- GOAL:
Among the lines listed below, count those that include the string "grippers", and state only the count.
# start of PROVIDED RECORDS
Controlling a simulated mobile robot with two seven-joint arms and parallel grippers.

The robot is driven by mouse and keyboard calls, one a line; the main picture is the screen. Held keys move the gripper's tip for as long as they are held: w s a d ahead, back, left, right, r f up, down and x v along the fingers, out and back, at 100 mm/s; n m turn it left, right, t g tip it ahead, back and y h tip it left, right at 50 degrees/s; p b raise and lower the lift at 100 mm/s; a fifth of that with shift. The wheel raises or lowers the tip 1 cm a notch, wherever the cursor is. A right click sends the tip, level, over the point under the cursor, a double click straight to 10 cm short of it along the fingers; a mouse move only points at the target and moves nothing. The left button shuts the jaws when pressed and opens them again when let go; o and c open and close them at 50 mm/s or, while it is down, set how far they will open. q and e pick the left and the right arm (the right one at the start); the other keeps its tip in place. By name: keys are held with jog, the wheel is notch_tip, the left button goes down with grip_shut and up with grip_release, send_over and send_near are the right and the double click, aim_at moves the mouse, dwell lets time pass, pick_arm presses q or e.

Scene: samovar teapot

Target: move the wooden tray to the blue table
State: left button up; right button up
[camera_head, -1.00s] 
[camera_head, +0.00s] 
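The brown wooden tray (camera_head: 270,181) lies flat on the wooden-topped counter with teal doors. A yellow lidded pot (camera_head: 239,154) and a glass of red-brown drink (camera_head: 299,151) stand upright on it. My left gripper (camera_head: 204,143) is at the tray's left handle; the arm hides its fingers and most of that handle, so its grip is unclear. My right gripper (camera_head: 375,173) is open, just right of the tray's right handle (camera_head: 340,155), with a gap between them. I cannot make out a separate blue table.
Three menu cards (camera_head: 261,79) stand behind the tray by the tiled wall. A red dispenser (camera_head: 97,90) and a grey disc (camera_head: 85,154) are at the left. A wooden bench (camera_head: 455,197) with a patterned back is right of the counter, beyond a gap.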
# end of PROVIDED RECORDS
# start of PROVIDED RECORDS
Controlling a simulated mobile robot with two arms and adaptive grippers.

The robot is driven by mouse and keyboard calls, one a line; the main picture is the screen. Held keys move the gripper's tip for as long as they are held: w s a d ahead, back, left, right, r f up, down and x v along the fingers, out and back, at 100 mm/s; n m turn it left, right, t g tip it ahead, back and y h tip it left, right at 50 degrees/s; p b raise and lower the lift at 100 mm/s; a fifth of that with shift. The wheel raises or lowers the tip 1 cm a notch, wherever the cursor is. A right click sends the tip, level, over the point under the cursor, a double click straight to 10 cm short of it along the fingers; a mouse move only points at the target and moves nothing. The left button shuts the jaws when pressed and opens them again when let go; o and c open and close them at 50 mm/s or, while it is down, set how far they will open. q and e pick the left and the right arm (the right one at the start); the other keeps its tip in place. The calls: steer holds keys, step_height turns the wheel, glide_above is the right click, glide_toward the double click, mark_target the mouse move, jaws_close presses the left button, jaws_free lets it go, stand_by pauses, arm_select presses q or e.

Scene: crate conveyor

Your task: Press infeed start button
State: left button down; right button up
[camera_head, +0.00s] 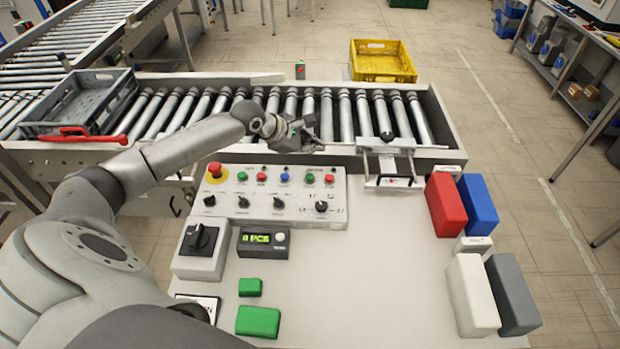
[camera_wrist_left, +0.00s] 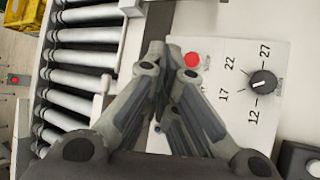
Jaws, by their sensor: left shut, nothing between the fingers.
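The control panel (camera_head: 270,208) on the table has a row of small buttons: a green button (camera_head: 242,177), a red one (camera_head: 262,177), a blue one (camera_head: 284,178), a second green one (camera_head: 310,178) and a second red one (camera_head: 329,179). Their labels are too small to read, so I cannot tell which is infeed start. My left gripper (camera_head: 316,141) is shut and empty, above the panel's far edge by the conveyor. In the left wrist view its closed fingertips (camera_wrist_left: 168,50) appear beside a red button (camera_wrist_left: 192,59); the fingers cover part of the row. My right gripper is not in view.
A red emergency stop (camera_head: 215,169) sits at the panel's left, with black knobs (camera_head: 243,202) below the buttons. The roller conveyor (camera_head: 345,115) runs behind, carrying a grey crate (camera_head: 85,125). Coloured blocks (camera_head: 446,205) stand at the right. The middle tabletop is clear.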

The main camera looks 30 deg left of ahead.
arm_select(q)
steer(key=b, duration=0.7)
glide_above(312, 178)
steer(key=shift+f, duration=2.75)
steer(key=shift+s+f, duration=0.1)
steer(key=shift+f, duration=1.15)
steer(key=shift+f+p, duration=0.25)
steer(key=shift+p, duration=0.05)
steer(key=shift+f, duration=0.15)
# end of PROVIDED RECORDS
# start of PROVIDED RECORDS
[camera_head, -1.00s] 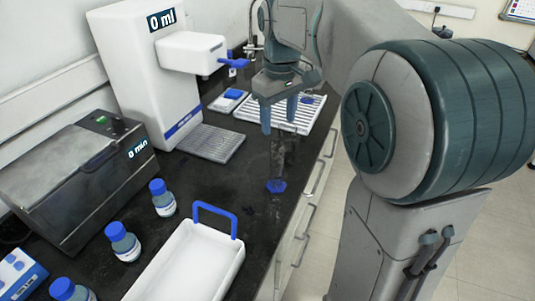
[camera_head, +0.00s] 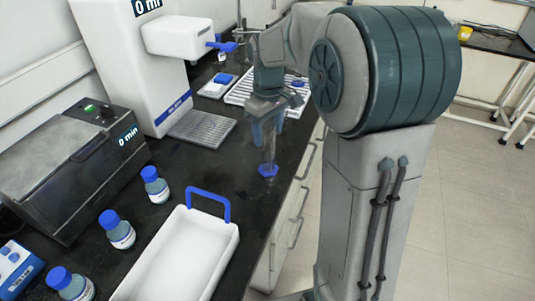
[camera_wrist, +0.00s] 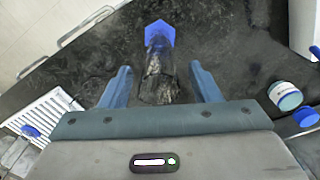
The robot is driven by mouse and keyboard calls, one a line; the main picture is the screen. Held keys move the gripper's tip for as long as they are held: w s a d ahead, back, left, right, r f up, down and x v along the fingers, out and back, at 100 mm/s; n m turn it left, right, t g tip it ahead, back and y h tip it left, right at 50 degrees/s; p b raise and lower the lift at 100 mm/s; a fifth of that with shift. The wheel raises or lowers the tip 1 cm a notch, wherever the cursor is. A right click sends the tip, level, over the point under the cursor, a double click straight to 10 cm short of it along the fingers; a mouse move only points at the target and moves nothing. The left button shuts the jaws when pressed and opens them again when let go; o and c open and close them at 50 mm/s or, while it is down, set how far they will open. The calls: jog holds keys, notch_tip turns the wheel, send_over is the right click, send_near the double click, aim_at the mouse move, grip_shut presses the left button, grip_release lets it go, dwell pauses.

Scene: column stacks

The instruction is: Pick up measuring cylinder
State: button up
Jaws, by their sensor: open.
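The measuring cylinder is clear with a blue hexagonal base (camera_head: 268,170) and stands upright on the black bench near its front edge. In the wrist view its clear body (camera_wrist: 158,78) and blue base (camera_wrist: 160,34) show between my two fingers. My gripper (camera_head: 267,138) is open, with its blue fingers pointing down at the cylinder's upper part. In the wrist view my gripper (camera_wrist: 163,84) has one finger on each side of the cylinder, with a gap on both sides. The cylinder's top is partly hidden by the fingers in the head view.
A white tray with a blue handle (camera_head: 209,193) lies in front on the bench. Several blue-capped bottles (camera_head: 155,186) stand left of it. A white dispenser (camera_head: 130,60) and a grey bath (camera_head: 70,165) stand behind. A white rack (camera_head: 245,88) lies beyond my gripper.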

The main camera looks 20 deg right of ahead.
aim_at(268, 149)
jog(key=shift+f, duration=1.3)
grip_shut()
# end of PROVIDED RECORDS
- RESULT:
2